For a derivation that's more physically intuitive, you could give this one a go: http://arxiv.org/abs/physics/0606103 .

 

[Aziza]

Wikipedia has a nice derivation, assuming you're familiar with basic linear algebra: http://en.wikipedia.org/wiki/Lorentz_transformation#Derivation .

For a derivation that's more physically intuitive, you could give this one a go: http://arxiv.org/abs/physics/0606103 .

thanks so much, the arxiv link really helped, i get it now! :D

 

[Aziza]

wait no i am confused again now about the first equation...i wrote in my first post that x=vt+x'γ but obviously that's wrong since the last term should be x'/γ...but if x' is already the shortened distance, why are we shortening it even more?? I mean if L=L_p/γ, where L is the contracted length and L_p is the proper length, then in this case, the proper distance to the event from O' is x-vt and the contracted distance is x'. so x'=(x-vt)/γ...but it should be x'=γ(x-vt) ?

 

[elfmotat]

wait no i am confused again now about the first equation...i wrote in my first post that x=vt+x'γ but obviously that's wrong since the last term should be x'/γ...but if x' is already the shortened distance, why are we shortening it even more?? I mean if L=L_p/γ, where L is the contracted length and L_p is the proper length, then in this case, the proper distance to the event from O' is x-vt and the contracted distance is x'. so x'=(x-vt)/γ...but it should be x'=γ(x-vt) ?

x and t are measurements made in the unprimed frame, and x' and t' are measurements made in the primed frame.
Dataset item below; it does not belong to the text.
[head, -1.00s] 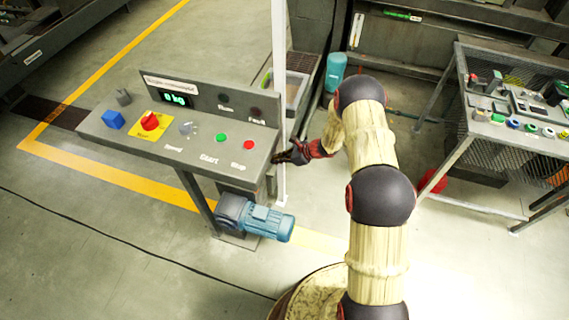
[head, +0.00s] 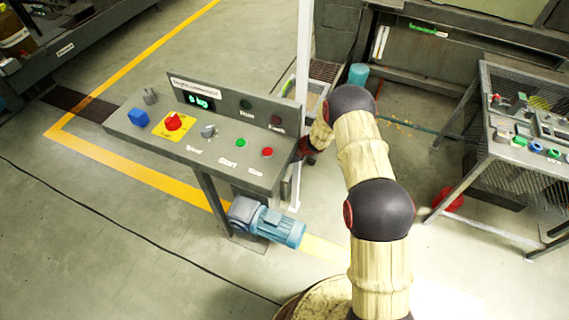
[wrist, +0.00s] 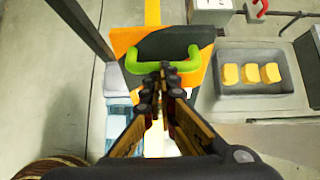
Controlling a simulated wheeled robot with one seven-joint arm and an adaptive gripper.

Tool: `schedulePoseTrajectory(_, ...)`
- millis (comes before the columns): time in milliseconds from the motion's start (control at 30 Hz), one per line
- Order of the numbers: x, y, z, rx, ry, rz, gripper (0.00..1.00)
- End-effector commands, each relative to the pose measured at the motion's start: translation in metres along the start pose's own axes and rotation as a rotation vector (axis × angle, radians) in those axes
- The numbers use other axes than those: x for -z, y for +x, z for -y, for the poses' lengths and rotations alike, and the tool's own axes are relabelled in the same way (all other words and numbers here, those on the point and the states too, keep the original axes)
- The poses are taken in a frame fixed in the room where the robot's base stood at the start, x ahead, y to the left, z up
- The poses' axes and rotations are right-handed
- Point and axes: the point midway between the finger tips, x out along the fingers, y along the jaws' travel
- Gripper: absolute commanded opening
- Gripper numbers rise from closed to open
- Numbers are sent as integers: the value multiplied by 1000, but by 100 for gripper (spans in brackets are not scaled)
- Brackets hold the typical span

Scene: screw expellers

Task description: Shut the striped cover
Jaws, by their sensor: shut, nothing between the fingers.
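In the wrist view, an orange and black panel (wrist: 198,75), apparently the striped cover, lies ahead of my gripper. A bright green U-shaped handle (wrist: 188,62) is on it. My gripper (wrist: 163,70) is shut and empty, with its fingertips at the middle of the handle; I cannot tell whether they touch it. In the head view my gripper (head: 304,152) is at the right end of the control console, partly hidden by it. The cover is not visible there, and how far it stands open is unclear.
The grey console (head: 210,143) with buttons and a blue motor (head: 275,224) below stand close to the arm. A white post (head: 303,80) rises beside the gripper. A grey tray (wrist: 285,104) with yellow blocks lies right of the panel. A mesh-sided table (head: 480,175) stands right.

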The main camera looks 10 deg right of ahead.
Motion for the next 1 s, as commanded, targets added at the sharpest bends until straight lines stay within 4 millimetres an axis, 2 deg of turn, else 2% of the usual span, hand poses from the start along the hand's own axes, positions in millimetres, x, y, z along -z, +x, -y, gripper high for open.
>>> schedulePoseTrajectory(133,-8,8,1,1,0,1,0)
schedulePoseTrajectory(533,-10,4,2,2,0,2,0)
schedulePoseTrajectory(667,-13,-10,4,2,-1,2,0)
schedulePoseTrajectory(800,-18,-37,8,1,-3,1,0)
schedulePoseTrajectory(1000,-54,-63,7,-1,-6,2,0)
They both think they are at rest.

So in $x=vt+\frac{x'}{\gamma}$, the distance x (in the unprimed frame) is equal to the distance vt (in the unprimed frame) plus the contracted version of whatever the primed observer measures.
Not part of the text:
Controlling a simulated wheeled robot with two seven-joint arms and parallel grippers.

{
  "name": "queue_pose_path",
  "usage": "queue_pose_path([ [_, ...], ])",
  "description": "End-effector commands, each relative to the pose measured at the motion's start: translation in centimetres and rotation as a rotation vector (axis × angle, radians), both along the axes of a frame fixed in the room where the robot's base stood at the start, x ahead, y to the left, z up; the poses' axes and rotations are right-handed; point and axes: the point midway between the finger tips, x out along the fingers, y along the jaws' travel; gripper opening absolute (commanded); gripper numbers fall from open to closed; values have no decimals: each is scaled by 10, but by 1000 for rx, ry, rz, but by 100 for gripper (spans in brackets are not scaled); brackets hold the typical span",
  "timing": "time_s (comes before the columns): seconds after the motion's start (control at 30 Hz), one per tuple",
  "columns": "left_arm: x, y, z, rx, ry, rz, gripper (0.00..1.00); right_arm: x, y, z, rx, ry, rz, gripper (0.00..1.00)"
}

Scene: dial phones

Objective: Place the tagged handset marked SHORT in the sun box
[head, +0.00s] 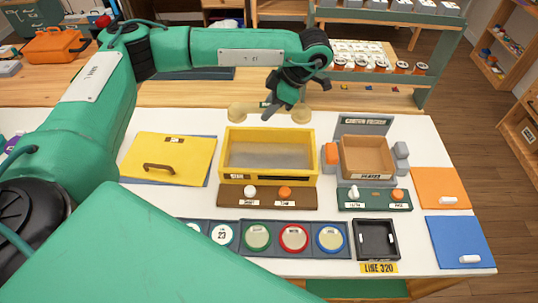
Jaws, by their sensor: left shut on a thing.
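My left gripper (273,105) is shut on a cream dumbbell-shaped handset (240,112), gripped near its middle. The handset is level, with one round end on each side of the fingers, and appears above the table just beyond the far wall of the yellow box. Any tag or marking on it cannot be read. The yellow box (270,178) is open and its grey inside looks empty. It has small labels on its front that I cannot read surely. My right gripper is out of view.
A yellow lid (172,160) with a brown handle lies left of the box. A brown tray (367,158) stands right. In front are knob panels (268,199), round dials (294,238) and a black tray (376,240). Orange (435,186) and blue (458,240) mats lie right.

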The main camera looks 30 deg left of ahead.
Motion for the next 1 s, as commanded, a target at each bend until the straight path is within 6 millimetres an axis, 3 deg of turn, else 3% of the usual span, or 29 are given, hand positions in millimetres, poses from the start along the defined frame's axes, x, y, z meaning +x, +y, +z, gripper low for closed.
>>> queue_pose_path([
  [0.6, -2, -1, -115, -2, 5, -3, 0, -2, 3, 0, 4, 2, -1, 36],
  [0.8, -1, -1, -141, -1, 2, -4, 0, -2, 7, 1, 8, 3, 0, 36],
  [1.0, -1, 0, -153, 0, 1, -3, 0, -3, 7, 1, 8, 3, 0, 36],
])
In $\frac{x}{\gamma}=vt'+x'$, the distance vt'+x' is the distance that they frames move apart according to the primed observer, plus the distance x'. According the the primed observer, this should be equal to the contracted version of whatever the unprimed observer measures as x (because the unprimed observer is moving according to him).

 

[robphy]

Here's a nice physically-motivated derivation due to Bondi:
http://archive.org/details/RelativityCommonSense

start at p. 76 to understand the "k-factor" (the doppler factor)
see the diagram on p. 95
p. 102 has the formula for k in terms of v
p. 117 derives the Lorentz Transformation, followed by applications

 

[John Huang]

wait no i am confused again now about the first equation...i wrote in my first post that x=vt+x'γ but obviously that's wrong since the last term should be x'/γ...but if x' is already the shortened distance, why are we shortening it even more?? I mean if L=L_p/γ, where L is the contracted length and L_p is the proper length, then in this case, the proper distance to the event from O' is x-vt and the contracted distance is x'. so x'=(x-vt)/γ...but it should be x'=γ(x-vt) ?

The "contracted length" is still a confusing term for me. Right now, I use "contracted ruler" to understand it. I think, what actually contracted are all objects in the moving system which includes rulers. That means the moving observer uses the contracted ruler to measure distance between two points so that the result is actually a longer length. Do you think so?

If you think so, in your first post, to the stationary observer, the x will change to x=vt+(x'/γ) so that x'=γ(x-vt) ---(1).

There is another way to derive the time equation after the γ is proved. If you replace the x' in the inverse spatial equation x=γ(x'+vt') ---(2) by γ(x-vt) in (1), then you will get the time equation of Lorentz transformation.

That means, if he assumed (1) was correct, then, based on the principle of relativity, (2) must be correct and Mr. Lorentz could easily derive his transformation.